──────── MATERIAL TO PROCESS ────────
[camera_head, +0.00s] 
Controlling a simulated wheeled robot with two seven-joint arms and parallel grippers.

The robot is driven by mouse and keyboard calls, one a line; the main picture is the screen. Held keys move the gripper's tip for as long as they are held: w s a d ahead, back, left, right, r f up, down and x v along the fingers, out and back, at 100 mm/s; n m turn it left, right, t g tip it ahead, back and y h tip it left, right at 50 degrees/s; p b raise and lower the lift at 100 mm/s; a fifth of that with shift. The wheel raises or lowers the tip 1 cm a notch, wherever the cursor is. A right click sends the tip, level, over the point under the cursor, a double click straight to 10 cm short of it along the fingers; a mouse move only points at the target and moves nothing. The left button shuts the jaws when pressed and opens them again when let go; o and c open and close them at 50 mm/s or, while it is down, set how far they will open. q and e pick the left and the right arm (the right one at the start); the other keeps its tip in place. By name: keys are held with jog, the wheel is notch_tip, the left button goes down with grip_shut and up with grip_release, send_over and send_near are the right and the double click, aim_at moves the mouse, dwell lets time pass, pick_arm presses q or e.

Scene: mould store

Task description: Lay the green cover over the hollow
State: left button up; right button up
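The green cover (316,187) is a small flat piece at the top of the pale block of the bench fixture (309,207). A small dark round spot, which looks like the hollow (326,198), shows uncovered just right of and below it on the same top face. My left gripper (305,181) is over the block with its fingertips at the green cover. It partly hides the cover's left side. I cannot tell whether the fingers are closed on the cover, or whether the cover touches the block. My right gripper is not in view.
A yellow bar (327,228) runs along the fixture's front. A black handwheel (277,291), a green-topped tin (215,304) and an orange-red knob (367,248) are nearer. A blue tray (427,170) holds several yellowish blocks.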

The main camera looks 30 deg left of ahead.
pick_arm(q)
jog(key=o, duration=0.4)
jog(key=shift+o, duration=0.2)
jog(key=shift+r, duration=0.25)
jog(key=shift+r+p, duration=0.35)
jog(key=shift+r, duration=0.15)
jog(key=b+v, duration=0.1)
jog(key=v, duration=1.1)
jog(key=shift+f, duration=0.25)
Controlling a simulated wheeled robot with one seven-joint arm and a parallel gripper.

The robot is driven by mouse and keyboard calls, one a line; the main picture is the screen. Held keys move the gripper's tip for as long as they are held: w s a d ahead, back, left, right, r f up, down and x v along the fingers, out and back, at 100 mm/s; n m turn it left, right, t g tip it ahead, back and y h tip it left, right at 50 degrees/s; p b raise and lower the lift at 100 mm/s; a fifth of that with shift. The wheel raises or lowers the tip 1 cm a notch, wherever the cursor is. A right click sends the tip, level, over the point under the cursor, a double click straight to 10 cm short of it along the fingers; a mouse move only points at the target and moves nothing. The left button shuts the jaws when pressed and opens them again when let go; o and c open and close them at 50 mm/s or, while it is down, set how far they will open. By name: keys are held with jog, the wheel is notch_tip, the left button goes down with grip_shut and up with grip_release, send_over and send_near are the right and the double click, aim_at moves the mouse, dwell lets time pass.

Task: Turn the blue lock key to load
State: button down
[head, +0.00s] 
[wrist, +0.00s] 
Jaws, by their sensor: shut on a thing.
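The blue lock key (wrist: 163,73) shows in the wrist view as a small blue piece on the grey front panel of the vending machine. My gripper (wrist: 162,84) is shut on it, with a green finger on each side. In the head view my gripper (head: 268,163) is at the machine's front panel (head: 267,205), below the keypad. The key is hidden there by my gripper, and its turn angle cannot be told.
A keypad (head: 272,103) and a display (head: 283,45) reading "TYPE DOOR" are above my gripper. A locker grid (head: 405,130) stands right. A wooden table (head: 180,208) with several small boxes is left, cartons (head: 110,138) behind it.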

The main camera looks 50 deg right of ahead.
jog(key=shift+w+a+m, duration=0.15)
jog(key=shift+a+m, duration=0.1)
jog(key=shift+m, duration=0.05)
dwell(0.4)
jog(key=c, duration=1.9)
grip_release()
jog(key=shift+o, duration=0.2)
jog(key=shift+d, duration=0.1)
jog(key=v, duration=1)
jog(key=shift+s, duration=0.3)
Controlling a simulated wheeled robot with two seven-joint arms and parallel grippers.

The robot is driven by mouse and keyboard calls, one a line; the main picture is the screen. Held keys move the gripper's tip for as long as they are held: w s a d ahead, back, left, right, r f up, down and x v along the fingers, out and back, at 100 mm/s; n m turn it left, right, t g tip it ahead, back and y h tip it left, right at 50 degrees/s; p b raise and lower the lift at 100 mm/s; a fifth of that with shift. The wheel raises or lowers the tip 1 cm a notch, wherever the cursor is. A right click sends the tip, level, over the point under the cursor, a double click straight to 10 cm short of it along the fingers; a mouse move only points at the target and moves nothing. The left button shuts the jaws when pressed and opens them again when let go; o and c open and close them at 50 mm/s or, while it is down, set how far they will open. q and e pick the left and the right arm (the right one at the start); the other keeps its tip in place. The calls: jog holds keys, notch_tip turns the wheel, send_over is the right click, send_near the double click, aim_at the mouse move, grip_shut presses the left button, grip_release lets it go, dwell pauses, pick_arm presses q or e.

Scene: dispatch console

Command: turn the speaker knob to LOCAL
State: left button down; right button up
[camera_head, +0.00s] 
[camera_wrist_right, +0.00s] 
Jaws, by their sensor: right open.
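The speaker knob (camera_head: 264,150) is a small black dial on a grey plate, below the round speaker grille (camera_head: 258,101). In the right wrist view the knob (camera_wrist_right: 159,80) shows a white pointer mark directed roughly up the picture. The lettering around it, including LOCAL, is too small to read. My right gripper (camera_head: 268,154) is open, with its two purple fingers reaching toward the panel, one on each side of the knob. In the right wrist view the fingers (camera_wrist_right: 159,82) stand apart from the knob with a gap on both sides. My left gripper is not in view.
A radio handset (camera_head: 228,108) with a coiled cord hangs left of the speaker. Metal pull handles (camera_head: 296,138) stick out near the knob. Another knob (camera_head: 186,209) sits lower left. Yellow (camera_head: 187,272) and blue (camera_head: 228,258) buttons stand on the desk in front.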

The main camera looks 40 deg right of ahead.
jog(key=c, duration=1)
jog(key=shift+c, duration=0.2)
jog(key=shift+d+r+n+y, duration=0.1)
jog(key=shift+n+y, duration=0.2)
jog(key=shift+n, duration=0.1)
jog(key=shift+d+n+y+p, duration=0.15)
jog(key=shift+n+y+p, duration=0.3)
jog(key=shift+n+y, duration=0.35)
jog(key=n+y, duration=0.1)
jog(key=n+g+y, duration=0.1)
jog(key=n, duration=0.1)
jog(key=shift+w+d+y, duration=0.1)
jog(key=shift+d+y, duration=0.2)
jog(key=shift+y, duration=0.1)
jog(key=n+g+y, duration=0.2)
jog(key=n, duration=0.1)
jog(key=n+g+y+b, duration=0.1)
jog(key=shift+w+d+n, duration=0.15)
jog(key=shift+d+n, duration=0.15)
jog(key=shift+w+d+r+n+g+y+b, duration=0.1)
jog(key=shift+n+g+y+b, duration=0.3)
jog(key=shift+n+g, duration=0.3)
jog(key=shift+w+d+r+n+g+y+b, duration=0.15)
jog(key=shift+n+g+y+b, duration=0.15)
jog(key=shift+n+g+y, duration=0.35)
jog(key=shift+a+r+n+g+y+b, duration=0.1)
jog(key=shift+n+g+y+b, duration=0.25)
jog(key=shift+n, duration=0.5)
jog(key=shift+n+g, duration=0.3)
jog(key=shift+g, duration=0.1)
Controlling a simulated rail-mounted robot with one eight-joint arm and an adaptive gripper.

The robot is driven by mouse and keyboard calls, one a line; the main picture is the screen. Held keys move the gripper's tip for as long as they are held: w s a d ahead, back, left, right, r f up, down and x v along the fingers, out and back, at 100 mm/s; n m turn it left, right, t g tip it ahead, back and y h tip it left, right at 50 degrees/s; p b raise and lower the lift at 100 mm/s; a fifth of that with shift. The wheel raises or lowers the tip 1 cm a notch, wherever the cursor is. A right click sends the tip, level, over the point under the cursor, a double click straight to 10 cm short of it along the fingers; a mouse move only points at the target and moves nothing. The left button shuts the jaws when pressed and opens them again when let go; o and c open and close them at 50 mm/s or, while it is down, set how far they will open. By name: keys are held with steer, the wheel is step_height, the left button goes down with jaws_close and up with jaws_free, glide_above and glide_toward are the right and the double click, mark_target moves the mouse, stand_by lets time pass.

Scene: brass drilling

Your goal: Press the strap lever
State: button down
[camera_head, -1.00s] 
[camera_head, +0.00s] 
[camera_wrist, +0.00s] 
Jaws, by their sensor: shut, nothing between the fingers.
────────
-- WRITTEN REQUEST --
From the listing above, copy every line that includes the word "Scene".

-- EXERCISE OUTPUT --
Scene: mould store
Scene: dispatch console
Scene: brass drilling

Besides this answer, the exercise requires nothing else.